A Rose for Emily Literary Elements and Complexity

William Faulkners A Rose for Emily, despite its rather short length, is a complicated short story in many ways.  This is because this short story is filled with a number of symbols and other literary elements that make rereading the story over and over again a necessity if it is to be truly understood and appreciated.  In order to illustrate some of this complexity, this paper will examine some of the literary elements that Faulkner used in this short story.  More specifically, this paper will discuss the setting, the point of view and tone, the characterization, and the symbolism.

    This story was set at the end of the American Civil War in the late nineteenth century.  Emily, the main character, lived in Jefferson this was a small town in the South.  The physical setting was therefore in a part of America that had just suffered a devastating defeat in the Civil War.  In terms of time, although Emily is dead when the story is written, it eventually follows her fathers death until her death.  The story concludes in Emilys bedroom.  This particular place is perhaps the most important setting in the entire story.  The bedroom in many ways represents isolation in much the same way the American South and its previous way of life has become isolated.  The setting therefore contributes to the theme of social and cultural isolation in terms of setting the story in the South and settings such as Emilys bedroom.

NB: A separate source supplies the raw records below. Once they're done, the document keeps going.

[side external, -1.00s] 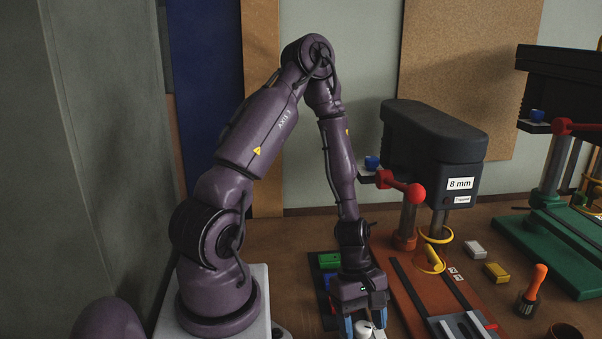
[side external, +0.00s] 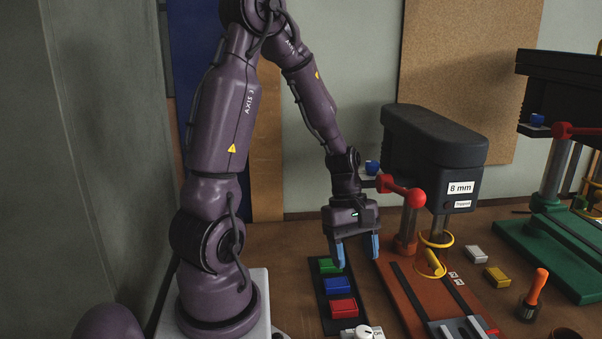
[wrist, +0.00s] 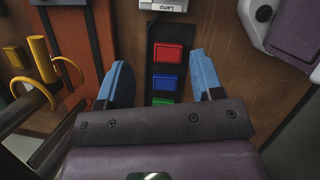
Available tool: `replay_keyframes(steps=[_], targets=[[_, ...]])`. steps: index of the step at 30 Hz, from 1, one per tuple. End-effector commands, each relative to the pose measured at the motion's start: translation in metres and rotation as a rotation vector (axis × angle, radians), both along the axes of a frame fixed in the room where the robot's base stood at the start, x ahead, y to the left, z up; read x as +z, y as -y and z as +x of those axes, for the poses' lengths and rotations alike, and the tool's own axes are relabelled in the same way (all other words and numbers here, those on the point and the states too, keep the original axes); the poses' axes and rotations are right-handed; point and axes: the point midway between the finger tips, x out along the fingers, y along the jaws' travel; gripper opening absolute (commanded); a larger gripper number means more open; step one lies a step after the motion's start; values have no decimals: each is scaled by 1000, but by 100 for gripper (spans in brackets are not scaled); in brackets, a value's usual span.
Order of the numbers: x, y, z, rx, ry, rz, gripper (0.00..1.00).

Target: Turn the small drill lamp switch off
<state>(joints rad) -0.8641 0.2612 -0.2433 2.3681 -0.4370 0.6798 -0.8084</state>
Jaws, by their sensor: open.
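The small drill (side external: 434,140) has a dark head marked "8 mm" and an orange-red base. A white lamp switch with a round knob (side external: 363,332) sits at the bottom edge of the side external view, with lettering that seems to read "ON". Its white "Lamp" plate (wrist: 163,5) shows at the top edge of the wrist view; the knob is out of that frame. My gripper (side external: 357,256) is open and empty, pointing down above the button panel, behind the switch and apart from it. Its blue fingers (wrist: 161,80) straddle the panel in the wrist view.
A black panel holds red (side external: 343,308), blue (side external: 337,285) and green (side external: 328,265) buttons. A larger drill with a green base (side external: 560,250) stands right.

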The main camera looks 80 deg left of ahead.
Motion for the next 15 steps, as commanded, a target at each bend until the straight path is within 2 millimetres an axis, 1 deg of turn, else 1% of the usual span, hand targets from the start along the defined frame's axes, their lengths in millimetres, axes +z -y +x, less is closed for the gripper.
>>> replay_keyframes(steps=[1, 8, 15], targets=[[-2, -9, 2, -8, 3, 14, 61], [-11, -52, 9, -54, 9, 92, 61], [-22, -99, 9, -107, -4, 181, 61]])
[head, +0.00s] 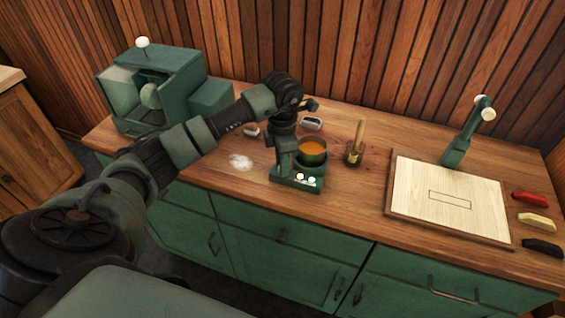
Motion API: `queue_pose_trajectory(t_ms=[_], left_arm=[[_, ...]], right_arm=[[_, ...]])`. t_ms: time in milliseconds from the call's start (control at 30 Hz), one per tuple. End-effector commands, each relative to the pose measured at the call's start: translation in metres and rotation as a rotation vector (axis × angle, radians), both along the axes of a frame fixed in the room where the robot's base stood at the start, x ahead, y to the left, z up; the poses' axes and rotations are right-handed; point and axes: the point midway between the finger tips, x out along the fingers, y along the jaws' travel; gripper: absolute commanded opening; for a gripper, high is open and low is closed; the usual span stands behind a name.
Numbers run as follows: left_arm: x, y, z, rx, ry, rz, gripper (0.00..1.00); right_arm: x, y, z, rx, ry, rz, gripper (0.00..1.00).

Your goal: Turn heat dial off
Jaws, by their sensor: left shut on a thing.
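A small green heater (292,182) stands near the front edge of the wooden counter, with a pot of orange liquid (312,148) on it. Its front face shows small bright white and green spots (312,182). My left arm reaches in from the left, and my left gripper (284,165) points down at the left part of the heater's front. It is shut on what appears to be the heat dial, which the gripper hides, so its setting cannot be read. My right gripper is out of view.
A jar with a brush (354,151) stands right of the pot. A pale board (446,199) lies farther right, with a green lever fixture (462,140) behind it. A green machine (150,90) stands back left. White powder (240,161) lies left of the heater.

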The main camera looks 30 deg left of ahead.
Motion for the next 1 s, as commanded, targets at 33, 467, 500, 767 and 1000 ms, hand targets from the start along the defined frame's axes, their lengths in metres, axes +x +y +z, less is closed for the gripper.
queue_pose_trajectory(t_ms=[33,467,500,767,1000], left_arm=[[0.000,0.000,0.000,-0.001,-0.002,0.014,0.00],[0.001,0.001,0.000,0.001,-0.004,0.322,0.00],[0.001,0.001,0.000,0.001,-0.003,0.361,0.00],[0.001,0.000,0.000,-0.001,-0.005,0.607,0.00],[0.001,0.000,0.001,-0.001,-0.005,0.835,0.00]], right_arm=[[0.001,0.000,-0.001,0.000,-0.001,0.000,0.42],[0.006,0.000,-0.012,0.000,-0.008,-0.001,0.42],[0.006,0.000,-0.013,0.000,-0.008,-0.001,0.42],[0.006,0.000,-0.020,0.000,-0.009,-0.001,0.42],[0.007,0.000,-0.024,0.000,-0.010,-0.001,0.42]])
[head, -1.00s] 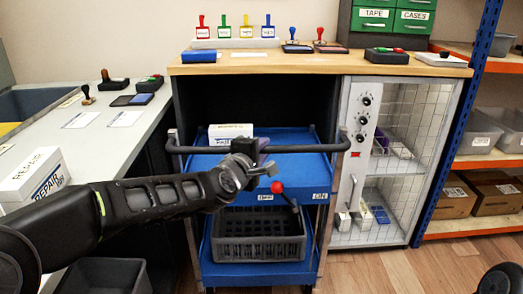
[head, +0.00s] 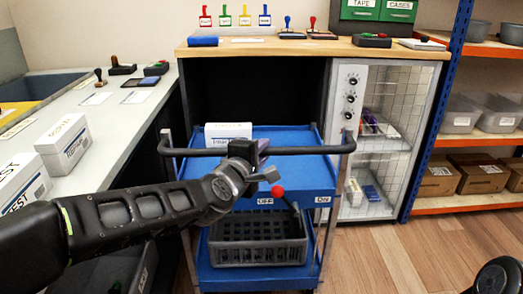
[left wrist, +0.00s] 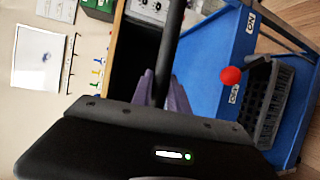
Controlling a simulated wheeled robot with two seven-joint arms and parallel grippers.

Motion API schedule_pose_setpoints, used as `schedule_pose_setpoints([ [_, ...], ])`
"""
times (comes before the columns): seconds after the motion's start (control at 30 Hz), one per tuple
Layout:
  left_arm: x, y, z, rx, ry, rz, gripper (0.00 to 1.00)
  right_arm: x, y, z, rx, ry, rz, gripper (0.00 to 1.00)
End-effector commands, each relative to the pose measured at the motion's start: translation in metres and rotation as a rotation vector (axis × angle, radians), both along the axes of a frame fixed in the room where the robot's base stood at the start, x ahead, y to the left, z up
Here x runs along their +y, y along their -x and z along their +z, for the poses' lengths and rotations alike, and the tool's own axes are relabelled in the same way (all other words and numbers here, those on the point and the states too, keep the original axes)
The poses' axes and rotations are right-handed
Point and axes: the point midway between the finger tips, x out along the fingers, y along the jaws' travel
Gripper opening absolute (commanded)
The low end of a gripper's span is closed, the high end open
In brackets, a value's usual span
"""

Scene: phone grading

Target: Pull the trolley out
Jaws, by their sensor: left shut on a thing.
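The blue trolley (head: 305,178) stands in front of the dark bay under the wooden counter. It has a dark push bar (head: 310,150) across its near side and a red-knobbed lever (head: 278,191) between OFF and ON labels. A white box (head: 222,133) stands on its top shelf and a grey crate (head: 258,252) on its lower shelf. My left gripper (head: 252,152) is shut on the push bar. In the left wrist view the bar (left wrist: 170,45) passes between the purple fingers (left wrist: 165,92).
A white side table (head: 110,130) with boxes runs along the left. A wire-fronted cabinet (head: 378,140) stands right of the bay, then a blue-posted shelf rack (head: 432,110). Wooden floor (head: 400,255) is open at the right front.

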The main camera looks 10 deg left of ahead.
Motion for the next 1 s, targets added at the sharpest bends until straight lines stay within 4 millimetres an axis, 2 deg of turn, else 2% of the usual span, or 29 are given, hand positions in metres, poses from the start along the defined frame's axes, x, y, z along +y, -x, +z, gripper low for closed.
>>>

    This pervasive sense of isolation is also reinforced in terms of the authors choices regarding point of view and tone.  The point of view is in the third person.  The third person does not know what Emily is thinking precisely or the exact nature of her emotions and feelings.  The point of view is only descriptive.  Again, this helps to create Emily as a more distant figure and supports the isolation theme.  The narrator, by describing Emilys behavior and conversations, can help the reader to attempt to understand her deeper thoughts and feelings, but there is a distance that remains in place.  The tone, always steady and serene, lends an objective view when reading about Emily.  This leaves it up to the reader to judge motives and feelings.  The narrators tone is familiar, as if he lives in the same town as Emily, and this distance type of objectivity makes it seem as if Emilys neighbors do not understand her any better than the reader.  This, once more, deepens the notion that she is isolated and lonely.  Emily might, for example, decide to commit suicide and it seems probable that her own neighbors would not learn of her death for a long time.

    In terms of characterization, Emily is portrayed as a tragic figure.  She was a noblewoman before the war and the consequences of the war have affected her profoundly.  Her father is dead and demands for the payment of taxes are being made.  She resists all of the demands being made.  She refuses, for instance, to pay the taxes.  She also refuses to build a post box I front of her house.  She seems to ignore the fact that the world around her has changed, is changing, and she withdraws more deeply into herself and her memories of the past.  She even withdraws from her neighbors who have suffered similar losses and similar new obligations.  Significantly, Faulkner at one time uses the expression Invisible Watch.  Emily carries a watch in her clothes, but she does not want to see the watch or check the time.  This suggests that the passing of time is painful for Emily and that perhaps she is afraid of the passing of time.  Her loneliness increases as the seconds tick away.

    If Emily could have frozen time, or turned it back, it is highly probable that this is what she would have done.  Her bedroom symbolizes this longing for a past time that cannot be recovered.  Her bedroom, for example, is described in the story as being similar to a newly married couples bedroom.  The bedroom, in addition to representing isolation, also symbolizes sadness for the loss of past desires.  In Emilys case, she desired the love of Homer Barron.  The bedroom never functioned as a marital bedroom, at least not in life, because Emily decided to poison and kill Homer.  Maybe she was afraid of losing him in the same way that she had lost her past.  Ironically, the killing may have been a perverse form of Emilys love for Homer.  Her neighbors and even her minister criticized her love for Homer and she found a way to remain with him forever.  Even in Emilys love, in her bedroom, she was able to retain nothing more than a decaying corpse and memories.  This is a frightening feature of her isolation and her inability to change with the times.

The rose is perhaps the most powerful, and confusing, symbol in the entire story.  The rose might be interpreted in different ways.  First, it might symbolize the narrators and the communitys apology for judging her so harshly and trying to dictate how she lived her life.  She had grown old and ugly and maybe the rose was meant to symbolize the beautiful woman that they remembered from the past.  Second, maybe the rose was symbolic of Emilys tendency to hurt herself in order to protect herself for example, thorns draw blood, and maybe the rose was intended to highlight hurting oneself unnecessarily.  Emily was symbolic of the thorn more than the beautiful flower of the rose.  Finally, perhaps the rose symbolized how her life progressed from youthful beauty to a wilted elderly stage and finally to death.  All of these interpretations seem plausible to a certain extant and it is this complexity that makes A Rose for Emily such an interesting story.